-- START OF SUPPLIED INFORMATION --
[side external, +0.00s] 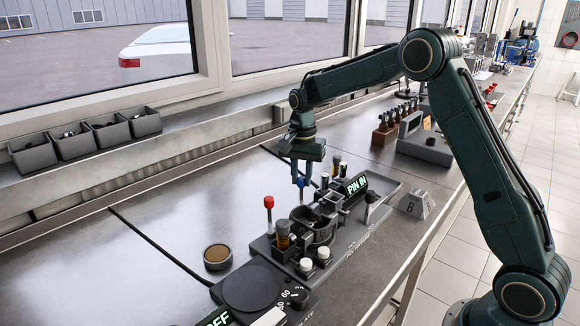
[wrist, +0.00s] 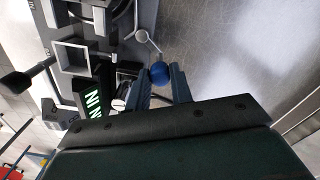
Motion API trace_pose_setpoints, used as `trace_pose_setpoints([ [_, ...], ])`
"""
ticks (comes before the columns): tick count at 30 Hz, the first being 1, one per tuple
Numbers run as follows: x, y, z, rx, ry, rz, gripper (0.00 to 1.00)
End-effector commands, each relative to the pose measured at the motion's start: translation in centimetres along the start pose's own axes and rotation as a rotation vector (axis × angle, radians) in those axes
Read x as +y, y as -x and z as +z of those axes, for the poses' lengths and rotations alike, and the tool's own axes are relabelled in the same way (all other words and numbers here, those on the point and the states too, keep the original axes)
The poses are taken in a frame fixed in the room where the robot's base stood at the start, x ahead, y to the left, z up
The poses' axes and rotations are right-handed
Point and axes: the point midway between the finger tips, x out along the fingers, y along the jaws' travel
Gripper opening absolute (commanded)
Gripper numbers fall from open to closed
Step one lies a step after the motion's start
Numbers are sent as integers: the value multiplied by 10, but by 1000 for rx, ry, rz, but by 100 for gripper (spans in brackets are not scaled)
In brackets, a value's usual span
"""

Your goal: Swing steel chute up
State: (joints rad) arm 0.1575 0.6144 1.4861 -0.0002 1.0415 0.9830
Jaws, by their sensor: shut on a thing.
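My gripper (side external: 300,172) reaches down over the fixture on the bench. Its blue fingers are shut on a blue ball knob (wrist: 159,73), which sits between the fingertips in the wrist view. A thin pale metal rod (wrist: 151,45) runs toward the knob from the fixture. I cannot clearly make out the steel chute itself or its angle; the fingers and nearby parts crowd that spot. The dark fixture base (side external: 345,236) carries cups, posts and a lit green sign (side external: 357,185) reading "PIN IN", which also shows in the wrist view (wrist: 92,98).
A red-knobbed lever (side external: 269,203) stands left of the gripper. A black-knobbed lever (side external: 372,199) and a grey block (side external: 416,204) marked B are to the right. A round brown-topped puck (side external: 217,257) lies at front left. The bench's left side is largely clear.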

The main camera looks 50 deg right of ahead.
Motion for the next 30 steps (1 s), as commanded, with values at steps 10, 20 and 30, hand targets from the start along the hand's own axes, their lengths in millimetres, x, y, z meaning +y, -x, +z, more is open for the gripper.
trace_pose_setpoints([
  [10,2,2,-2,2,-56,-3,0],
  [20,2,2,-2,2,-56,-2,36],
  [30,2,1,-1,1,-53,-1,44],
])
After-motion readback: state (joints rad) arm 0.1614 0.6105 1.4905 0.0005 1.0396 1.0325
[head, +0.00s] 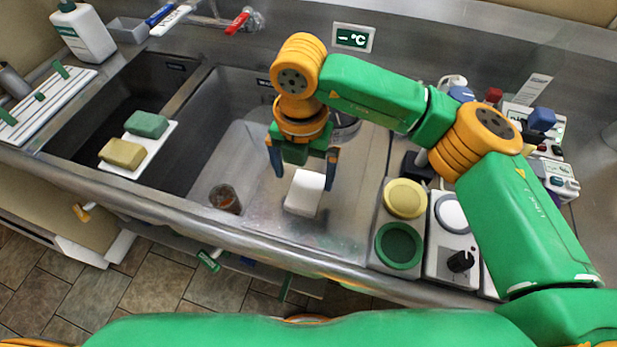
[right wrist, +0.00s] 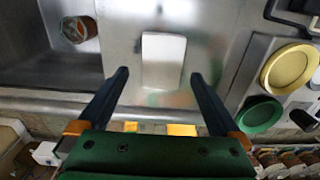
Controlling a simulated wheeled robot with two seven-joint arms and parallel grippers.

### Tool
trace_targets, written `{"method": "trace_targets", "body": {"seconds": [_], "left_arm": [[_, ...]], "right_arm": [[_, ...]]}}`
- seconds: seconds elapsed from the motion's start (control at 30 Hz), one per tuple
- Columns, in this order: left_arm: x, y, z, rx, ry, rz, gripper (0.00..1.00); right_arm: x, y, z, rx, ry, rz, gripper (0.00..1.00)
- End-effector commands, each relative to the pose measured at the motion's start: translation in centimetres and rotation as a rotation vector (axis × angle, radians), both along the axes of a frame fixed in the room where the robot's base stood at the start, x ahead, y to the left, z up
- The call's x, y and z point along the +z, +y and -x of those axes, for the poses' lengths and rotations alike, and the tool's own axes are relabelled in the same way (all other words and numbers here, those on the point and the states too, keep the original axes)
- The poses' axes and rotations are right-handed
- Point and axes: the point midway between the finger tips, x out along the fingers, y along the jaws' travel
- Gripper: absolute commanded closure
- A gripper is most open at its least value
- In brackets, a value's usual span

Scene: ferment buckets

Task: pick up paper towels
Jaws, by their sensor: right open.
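The paper towels (head: 304,193) appear as a small white rectangular stack lying on the steel counter, just right of the sink basin. They also show in the right wrist view (right wrist: 163,58), centred ahead of the fingers. My right gripper (head: 304,180) is open and empty above the stack, pointing down, with one finger to each side of it. In the right wrist view, the two dark fingertips (right wrist: 160,74) are spread wider than the stack. I cannot tell the exact height gap. My left gripper is not in view.
A brown-topped jar (head: 225,198) stands in the basin to the left. A yellow lid (head: 405,198) and a green lid (head: 398,246) sit close on the right, beside a white scale-like device (head: 452,240). Sponges on a white board (head: 158,150) lie farther left.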

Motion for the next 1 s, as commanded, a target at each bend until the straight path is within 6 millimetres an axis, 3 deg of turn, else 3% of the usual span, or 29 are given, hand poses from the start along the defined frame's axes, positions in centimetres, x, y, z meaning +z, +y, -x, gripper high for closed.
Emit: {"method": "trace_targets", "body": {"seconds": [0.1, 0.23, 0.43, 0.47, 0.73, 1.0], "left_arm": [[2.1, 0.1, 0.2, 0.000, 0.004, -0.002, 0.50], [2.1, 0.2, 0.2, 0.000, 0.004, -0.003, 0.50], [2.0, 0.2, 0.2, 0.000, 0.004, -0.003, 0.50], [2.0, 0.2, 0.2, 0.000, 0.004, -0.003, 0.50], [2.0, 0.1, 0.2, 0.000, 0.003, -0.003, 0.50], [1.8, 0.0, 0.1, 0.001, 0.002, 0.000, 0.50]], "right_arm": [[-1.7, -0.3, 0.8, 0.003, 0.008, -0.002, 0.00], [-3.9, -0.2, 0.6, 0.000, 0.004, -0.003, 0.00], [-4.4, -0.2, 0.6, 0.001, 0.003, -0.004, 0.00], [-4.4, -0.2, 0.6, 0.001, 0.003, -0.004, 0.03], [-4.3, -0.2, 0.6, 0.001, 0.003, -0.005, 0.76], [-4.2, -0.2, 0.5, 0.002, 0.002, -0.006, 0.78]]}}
-- END OF SUPPLIED INFORMATION --
▶ [GOAL]
Begin at the first line of the material and copy each line exactly through the one containing "Read x as +y, y". Omit pictures.

▶ [RESULT]
[side external, +0.00s] 
[wrist, +0.00s] 
Motion API trace_pose_setpoints, used as `trace_pose_setpoints([ [_, ...], ])`
"""
ticks (comes before the columns): tick count at 30 Hz, the first being 1, one per tuple
Numbers run as follows: x, y, z, rx, ry, rz, gripper (0.00 to 1.00)
End-effector commands, each relative to the pose measured at the motion's start: translation in centimetres along the start pose's own axes and rotation as a rotation vector (axis × angle, radians) in those axes
Read x as +y, y as -x and z as +z of those axes, for the poses' lengths and rotations alike, and the tool's own axes are relabelled in the same way (all other words and numbers here, those on the point and the states too, keep the original axes)

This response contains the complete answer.